Gbolahan Adeola’s short story, “The Neighbor Woman Who Knew Things” appears in the autumn 2016 issue of The Southern Review. Hear Adeola read an excerpt of his story in our audio gallery here; read more about his process of crafting the story, as well as his own frightening neighbor nightmare, below.
Kathleen Boland: What inspired you to write “The Neighbor Woman Who Knew Things”?
Gbolahan Adeola: I came up with Antar’s character in a cycle of stories about death and grieving. My intention was to write several pieces from the points of view of family and friends who knew Antar prior to his death. In one story, his younger son Femi, now in his early twenties, reflects on his father’s death and the rituals that surround the funeral. Femi is five when Antar dies; when he recalls the role that Mama Ibeji played following the tragedy, he thinks of her as “a woman who knew things.” I don’t know that I’d planned to write a story about the neighbor woman before that, but I became interested in this characterization of her as a seemingly omniscient (and somewhat meddlesome) presence. It seemed like a good opportunity to tell a story about the unique ways that neighbors can know (and not know) one another. I found that her “knowingness” had unexpected ramifications as the story took shape.

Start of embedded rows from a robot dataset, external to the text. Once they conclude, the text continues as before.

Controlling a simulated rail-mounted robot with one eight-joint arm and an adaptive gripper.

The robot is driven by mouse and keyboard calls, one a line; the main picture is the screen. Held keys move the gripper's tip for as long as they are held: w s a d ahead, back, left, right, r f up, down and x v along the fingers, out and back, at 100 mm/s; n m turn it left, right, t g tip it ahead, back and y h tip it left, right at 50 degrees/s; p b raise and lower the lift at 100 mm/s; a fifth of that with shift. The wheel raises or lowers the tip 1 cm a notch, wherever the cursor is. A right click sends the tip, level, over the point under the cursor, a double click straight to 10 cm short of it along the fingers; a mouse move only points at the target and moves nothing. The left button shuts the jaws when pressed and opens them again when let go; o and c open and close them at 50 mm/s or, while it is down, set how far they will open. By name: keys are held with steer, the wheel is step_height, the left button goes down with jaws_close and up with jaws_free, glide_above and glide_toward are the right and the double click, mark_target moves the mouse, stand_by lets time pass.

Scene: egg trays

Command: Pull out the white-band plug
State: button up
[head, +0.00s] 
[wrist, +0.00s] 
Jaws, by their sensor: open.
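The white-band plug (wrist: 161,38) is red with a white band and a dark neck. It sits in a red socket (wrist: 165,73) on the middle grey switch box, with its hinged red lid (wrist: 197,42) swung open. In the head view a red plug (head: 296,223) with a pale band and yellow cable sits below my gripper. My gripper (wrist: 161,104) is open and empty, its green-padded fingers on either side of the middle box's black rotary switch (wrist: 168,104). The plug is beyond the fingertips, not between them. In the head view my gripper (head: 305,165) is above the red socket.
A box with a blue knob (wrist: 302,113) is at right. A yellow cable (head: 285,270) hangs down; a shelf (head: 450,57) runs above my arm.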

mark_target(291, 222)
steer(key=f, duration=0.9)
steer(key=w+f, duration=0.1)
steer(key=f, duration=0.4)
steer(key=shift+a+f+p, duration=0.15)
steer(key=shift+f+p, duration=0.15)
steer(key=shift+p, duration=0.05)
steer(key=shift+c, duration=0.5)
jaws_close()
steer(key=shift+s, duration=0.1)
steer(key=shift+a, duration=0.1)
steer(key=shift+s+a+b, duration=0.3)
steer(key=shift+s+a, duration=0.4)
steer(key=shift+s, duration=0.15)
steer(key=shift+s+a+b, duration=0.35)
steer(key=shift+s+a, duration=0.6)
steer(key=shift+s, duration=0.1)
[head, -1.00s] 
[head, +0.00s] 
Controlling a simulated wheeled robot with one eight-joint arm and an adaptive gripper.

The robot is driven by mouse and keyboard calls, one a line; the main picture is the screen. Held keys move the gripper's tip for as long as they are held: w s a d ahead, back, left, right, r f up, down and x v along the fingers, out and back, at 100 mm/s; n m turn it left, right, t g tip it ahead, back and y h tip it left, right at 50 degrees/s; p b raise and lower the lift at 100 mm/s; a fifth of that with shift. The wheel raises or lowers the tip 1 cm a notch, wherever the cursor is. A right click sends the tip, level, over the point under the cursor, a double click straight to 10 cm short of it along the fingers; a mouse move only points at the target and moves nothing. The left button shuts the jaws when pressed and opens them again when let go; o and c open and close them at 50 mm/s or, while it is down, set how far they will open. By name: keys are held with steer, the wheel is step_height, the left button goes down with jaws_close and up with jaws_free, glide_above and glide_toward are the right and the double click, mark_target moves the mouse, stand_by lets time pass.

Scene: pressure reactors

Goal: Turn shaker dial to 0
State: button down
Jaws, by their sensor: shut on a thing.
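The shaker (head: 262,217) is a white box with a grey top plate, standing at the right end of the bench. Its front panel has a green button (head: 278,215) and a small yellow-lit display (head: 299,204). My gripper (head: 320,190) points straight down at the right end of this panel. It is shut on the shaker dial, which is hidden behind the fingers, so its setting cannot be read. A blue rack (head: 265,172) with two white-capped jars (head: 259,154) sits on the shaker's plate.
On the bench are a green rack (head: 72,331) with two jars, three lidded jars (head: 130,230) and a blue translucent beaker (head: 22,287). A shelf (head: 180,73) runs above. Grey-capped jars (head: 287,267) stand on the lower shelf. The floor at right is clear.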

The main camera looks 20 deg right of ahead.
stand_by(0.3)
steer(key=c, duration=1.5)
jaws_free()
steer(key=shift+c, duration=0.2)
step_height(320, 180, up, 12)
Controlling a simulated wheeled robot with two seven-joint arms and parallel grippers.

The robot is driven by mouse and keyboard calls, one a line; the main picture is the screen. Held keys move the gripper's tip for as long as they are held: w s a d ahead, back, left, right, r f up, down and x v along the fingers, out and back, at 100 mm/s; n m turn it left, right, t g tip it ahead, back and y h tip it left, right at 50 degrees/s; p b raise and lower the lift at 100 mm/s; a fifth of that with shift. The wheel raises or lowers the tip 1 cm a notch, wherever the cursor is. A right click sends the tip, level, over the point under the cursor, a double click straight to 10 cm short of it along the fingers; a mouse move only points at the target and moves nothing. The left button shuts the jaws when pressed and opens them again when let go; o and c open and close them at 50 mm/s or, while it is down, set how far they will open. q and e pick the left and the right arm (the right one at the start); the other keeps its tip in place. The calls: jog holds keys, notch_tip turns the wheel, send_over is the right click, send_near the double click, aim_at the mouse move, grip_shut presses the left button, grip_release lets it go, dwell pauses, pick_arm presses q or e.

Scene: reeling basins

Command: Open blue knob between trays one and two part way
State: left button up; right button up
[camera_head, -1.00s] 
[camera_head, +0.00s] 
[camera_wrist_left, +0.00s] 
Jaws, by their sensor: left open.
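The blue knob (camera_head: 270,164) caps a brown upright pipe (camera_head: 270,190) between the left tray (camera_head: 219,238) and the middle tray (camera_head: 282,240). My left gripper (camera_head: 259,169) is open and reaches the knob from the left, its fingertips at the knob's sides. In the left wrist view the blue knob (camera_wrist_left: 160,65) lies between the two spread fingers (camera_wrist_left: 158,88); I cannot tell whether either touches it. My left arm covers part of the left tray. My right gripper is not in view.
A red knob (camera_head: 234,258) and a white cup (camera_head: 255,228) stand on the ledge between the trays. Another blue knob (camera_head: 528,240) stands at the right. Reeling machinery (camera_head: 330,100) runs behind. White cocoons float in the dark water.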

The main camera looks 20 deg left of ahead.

KB: In this story, Mama Ibeji is referred to as “the neighbor woman” by the narrator; similarly, Samuel becomes “my husband.” How does naming operate in this story? What do these names, or titles, signify for these characters and the narration?
GA: Names and naming are really important in Yoruba culture. I’ll refrain from giving an entire lecture on how some names are thought to be “brought from heaven” so that babies born in certain circumstances get predetermined names. The names we choose (or are permitted) to call a person are strictly guided by status, age, or familiarity. Like all things preoccupied with status or position, naming can often have a relegating effect. For the neighbor woman, there was a sense of equality to call her husband by his first name, Samuel. Having then to refer to him as “my husband,” a “respectful” indication of his status, eliminated that degree of closeness. The narrative’s insistence on referring to Mama Ibeji as “the neighbor woman” functions in a similar way, I think. The refusal to address her by a name or title is a small act of marginalization, a reminder that, despite the influence that she would come to have on Antar’s family, she is still merely “the neighbor woman.” Hopefully this also highlights how bizarre it is that she should be so important in their lives at all.
KB: Both the narrator and the characters have various expectations that are upended by the close of the story. Did you always plan for this inversion in the story, or did it come naturally while writing and exploring these characters?
GA: A lot of it was unplanned. In my earliest conception of the story, Patricia was just as vacuous as Mama Ibeji believed her to be. But the story felt unfair to Patricia, and her character demanded more complexity. I was glad to see how a more nuanced exploration of Patricia forced the other characters in more interesting directions as well.
KB: What’s the strangest or most memorable thing you have ever witnessed a neighbor do?
GA: When I was a child I lived across from a huge duplex with an upstairs balcony that was visible from my house. One night, probably after eating too much sugar or watching some television show I shouldn’t have, I had this really strange nightmare in which there was a white-clad ghost sitting in that balcony. At some point in the nightmare, the neighborhood gets invaded by a horde of machine gun–wielding men who get into a fight with the ghost. I have this lingering image in my head from the nightmare of the ghost sitting in the balcony, bleeding, long after the men have left. I never actually met the people who lived in that house—they were probably perfectly nice people—and I suppose this doesn’t quite answer your question. But, if I’ve had any kind of odd neighbor experience that might account for my fascination and mistrust of neighbors, it’s that nightmare and the feelings the duplex evoked afterward.
Gbolahan Adeola is an MFA candidate in fiction at Brown University. His work has appeared in Transition Magazine and The Common. He was born in Ibadan, Nigeria.
Kathleen Boland is the editorial assistant of The Southern Review and an MFA candidate in fiction at Louisiana State University.